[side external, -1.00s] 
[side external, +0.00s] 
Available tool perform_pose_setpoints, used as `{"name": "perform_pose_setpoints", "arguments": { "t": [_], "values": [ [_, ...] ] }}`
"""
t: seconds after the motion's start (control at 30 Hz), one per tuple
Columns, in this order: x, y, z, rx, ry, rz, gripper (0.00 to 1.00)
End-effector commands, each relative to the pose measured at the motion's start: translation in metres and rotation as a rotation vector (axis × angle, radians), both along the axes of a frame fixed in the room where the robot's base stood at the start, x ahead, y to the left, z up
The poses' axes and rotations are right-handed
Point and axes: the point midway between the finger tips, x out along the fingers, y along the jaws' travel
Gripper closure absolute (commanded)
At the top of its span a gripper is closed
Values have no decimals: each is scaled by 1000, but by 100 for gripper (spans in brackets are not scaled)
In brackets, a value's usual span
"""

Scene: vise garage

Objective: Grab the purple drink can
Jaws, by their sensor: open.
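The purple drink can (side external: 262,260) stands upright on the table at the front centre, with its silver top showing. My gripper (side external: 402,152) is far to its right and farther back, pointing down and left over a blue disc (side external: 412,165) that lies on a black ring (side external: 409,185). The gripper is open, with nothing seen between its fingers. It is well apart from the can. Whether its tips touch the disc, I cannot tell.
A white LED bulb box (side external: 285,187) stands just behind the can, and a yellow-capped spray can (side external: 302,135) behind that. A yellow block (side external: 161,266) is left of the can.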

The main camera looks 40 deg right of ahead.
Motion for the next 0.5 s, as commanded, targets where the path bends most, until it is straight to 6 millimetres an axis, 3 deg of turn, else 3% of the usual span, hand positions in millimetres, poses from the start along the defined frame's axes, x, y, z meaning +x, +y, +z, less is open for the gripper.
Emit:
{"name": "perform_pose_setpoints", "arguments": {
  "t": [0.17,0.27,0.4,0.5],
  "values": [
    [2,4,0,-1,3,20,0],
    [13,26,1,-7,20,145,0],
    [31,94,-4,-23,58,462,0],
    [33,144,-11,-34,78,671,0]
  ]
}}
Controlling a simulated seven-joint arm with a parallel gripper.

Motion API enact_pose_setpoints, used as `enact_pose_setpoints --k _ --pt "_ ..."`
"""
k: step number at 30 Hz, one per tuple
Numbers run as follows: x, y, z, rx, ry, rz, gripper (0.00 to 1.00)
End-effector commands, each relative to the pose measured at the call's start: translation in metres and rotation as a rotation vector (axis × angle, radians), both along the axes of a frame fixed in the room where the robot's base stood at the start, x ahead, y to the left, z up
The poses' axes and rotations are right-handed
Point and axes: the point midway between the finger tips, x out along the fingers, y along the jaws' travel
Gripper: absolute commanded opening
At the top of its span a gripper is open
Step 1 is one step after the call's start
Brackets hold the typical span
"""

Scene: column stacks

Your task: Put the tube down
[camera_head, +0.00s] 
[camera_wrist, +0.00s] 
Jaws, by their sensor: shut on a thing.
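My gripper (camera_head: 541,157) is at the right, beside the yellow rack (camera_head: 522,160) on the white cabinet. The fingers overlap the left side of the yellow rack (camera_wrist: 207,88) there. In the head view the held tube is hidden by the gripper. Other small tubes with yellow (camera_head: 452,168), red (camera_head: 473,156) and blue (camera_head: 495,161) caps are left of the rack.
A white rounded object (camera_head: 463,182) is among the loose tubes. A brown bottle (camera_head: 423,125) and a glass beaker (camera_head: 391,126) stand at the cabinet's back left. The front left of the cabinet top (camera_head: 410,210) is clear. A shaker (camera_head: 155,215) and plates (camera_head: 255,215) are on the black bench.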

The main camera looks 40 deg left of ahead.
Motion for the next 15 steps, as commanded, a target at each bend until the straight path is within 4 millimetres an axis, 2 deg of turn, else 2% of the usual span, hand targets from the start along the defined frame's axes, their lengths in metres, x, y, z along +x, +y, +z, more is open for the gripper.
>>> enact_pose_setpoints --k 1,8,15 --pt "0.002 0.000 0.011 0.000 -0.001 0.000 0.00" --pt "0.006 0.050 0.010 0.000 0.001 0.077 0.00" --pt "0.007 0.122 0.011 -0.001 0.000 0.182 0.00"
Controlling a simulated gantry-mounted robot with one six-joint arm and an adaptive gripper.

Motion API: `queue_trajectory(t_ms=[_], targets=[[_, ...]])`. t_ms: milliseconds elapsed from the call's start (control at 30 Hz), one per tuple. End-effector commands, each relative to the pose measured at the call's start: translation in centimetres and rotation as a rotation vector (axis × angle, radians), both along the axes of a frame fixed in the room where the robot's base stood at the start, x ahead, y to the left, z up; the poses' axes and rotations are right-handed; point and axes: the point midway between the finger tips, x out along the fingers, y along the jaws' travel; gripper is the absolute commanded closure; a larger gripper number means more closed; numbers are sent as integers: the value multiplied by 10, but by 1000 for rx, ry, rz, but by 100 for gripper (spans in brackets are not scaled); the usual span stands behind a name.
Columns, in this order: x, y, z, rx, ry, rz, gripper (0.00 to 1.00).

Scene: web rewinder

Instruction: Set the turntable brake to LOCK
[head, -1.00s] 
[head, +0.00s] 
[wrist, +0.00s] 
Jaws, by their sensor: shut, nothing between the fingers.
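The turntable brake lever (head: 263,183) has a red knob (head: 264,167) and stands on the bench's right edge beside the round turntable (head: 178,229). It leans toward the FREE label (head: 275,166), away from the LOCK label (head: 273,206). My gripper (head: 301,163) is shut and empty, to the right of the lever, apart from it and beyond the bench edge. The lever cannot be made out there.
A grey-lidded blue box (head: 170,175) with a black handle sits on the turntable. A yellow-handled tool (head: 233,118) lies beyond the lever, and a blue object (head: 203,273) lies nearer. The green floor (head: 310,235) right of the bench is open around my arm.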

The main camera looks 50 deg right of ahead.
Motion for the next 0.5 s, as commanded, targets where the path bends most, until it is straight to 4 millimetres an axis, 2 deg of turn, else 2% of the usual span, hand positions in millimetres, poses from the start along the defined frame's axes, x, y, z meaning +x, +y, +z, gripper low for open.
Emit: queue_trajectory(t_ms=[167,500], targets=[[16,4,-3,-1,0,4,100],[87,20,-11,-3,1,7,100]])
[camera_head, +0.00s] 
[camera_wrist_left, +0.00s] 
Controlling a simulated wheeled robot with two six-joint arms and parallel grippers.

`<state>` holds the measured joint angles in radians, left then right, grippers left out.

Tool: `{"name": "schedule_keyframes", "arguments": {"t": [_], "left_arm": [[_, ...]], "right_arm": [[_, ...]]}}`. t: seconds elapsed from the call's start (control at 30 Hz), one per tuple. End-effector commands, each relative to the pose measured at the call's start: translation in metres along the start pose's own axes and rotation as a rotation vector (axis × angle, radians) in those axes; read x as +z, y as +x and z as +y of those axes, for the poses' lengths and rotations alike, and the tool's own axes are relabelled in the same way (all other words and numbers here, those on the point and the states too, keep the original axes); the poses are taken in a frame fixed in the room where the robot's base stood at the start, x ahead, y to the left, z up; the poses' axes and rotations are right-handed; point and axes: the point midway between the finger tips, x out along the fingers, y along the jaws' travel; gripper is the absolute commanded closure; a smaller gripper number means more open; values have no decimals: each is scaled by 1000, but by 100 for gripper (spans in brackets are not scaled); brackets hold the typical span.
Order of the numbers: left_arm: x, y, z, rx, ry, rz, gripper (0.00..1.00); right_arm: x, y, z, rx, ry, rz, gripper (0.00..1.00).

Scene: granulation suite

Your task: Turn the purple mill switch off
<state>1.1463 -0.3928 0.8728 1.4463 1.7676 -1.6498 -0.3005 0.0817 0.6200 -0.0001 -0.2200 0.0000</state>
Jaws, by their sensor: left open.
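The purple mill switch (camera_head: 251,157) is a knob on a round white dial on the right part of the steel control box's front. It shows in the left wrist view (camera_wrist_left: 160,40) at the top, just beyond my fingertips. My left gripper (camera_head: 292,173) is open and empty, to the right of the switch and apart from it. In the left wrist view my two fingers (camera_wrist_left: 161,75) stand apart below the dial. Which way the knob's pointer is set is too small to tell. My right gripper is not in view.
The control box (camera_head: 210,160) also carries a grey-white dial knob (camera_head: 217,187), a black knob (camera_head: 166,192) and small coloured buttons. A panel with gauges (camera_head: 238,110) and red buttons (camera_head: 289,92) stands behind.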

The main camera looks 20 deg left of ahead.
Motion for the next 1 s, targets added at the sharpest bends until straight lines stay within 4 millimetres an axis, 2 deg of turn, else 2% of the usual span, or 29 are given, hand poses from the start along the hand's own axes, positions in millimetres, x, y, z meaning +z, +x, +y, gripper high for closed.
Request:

○ ○ ○ ○ ○

▶ **Given request**
Every line from the one holding "Motion for the next 1 s, targets" through the final line of the listing must be echoed exactly; leave out all other lines.

▶ **Task answer**
Motion for the next 1 s, targets added at the sharpest bends until straight lines stay within 4 millimetres an axis, 2 deg of turn, else 2% of the usual span, or 29 are given, hand poses from the start along the hand's own axes, positions in millimetres, x, y, z meaning +z, +x, +y, gripper high for closed.
Request:

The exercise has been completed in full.